BRIEF = Answer with one number: how many lines have "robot".

DATA LINES =

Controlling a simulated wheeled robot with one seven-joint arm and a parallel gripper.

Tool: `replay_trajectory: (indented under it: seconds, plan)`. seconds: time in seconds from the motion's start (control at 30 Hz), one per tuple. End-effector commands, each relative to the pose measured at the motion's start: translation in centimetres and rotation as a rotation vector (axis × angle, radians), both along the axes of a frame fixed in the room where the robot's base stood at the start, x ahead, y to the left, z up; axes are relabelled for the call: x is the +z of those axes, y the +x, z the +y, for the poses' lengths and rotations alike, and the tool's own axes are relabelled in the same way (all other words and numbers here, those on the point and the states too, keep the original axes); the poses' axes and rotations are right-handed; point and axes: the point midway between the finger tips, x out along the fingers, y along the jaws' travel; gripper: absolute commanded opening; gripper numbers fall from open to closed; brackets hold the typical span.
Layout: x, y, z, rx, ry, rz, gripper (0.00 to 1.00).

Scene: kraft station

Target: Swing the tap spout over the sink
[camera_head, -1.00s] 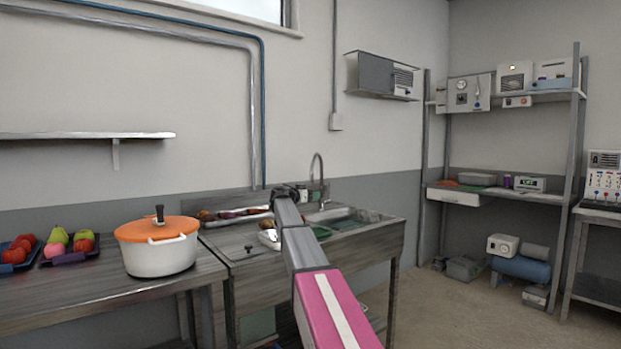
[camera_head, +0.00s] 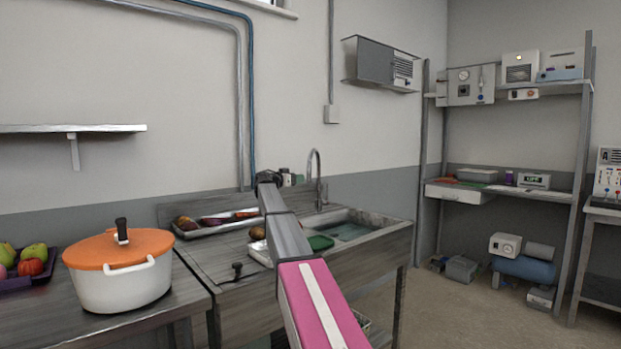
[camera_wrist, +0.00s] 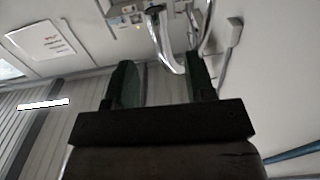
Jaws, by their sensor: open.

WRITTEN RESPONSE = 2